Love in the Time of Capitalism: Turning Connection into Consumption
Love, once considered the most intimate and unpredictable of human emotions, has slowly transformed into a transaction. In the capitalist age, affection, desire, and companionship have all been rebranded as commodities, something to be optimized, compared, and consumed. The modern dating landscape feels less like serendipity and more like a marketplace where we browse, evaluate, and discard potential partners as easily as adding items to a cart.
The Marketplace of Love
Under capitalism’s influence, love has become a product. We evaluate potential partners based on an invisible checklist- looks, education, income, social capital-just as we might compare product specs before making a purchase. The cultural narrative of “finding the one” now comes with a dizzying list of expectations: someone who is not only emotionally compatible but also intellectually stimulating, financially stable, sexually satisfying, and socially presentable.
Love, in this context, becomes less about connection and more about completion, a project to manage rather than a relationship to nurture.
The Dating App Economy
Enter dating apps- the logical next step in love’s commodification. What once involved chance encounters, mutual friends, or long conversations has been replaced by swipes, likes, and algorithmic matches. What took ten minutes of casual swiping in 2015 now demands hours of what users jokingly call “date-min”– dating administration. Profiles must be updated, bios curated, and photos filtered to perfection. It’s efficiency at the cost of intimacy.
The process mirrors capitalism’s endless cycle of consumption. There’s always the temptation to keep swiping, because what if the next person is better? The gamification of dating has turned connection into competition, transforming human beings into avatars in a digital colosseum of approval. We forget that behind every profile picture is a real person, not a product listing.
“It’s like shopping on Amazon for a partner and asking if they meet particular specifications- but they’re a human being, not a product.”
Performance vs. Reality
Social media adds another layer to this performance. Relationships are increasingly curated for public display, with couples showcasing milestones and “Instagram-worthy” moments while concealing the arguments, uncertainties, and mundane routines that make love real. This illusion of perfection fuels dissatisfaction and comparison, making genuine connection feel inadequate. We end up performing love for others instead of experiencing it for ourselves.
The Dissonance of Modern Love
We’re caught between two worlds: the enduring, if imperfect, love our parents modeled and the hyper-efficient, image-driven dating culture we inhabit now. Many of us romanticize the past, imagining love before dating apps as simpler or more authentic. But truthfully, relationships weren’t easy then either-people often stayed in unhealthy marriages or “put up with” things that would now be deal breakers.
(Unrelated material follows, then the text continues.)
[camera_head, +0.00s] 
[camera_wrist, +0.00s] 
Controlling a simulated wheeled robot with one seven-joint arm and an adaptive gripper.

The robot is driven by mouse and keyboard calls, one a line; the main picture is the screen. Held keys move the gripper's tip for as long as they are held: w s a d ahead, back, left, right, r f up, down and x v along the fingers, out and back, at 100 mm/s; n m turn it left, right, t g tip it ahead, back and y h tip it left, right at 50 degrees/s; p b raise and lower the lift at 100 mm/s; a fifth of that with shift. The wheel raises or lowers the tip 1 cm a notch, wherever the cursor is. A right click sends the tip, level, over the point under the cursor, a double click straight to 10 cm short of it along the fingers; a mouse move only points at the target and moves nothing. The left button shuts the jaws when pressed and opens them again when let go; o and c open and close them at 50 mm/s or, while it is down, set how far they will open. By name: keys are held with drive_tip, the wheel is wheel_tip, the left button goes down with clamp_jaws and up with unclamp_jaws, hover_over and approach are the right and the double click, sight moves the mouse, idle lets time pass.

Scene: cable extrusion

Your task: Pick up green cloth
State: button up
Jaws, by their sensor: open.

The difference today is that we have the language, platforms, and awareness to demand more.
Yet, paradoxically, the same technology that empowers us to choose freely also keeps us perpetually searching.
Reclaiming Connection
Maybe the real question isn’t whether dating apps are killing genuine connection, but whether we’ve forgotten how to nurture it beyond the screen. These apps aren’t inherently evil- they’re just designed to make you stay, swipe, and spend. From their perspective, the goal isn’t for you to find love in the real world, but to keep you in the loop, paying for subscriptions, seeing ads, and engaging endlessly.
So maybe reclaiming authentic love starts with slowing down. With remembering that people are more than profiles, and connection is more than chemistry or convenience. Love is messy, time-consuming, and often uncomfortable- but that’s what makes it real.
Because at the end of the day, love isn’t an algorithm to solve or a product to purchase. It’s a deeply human process of learning, unlearning, and showing up- for ourselves and for another person.
And honestly, isn’t that what we’re all still looking for, something real, beneath all the swipes and screens?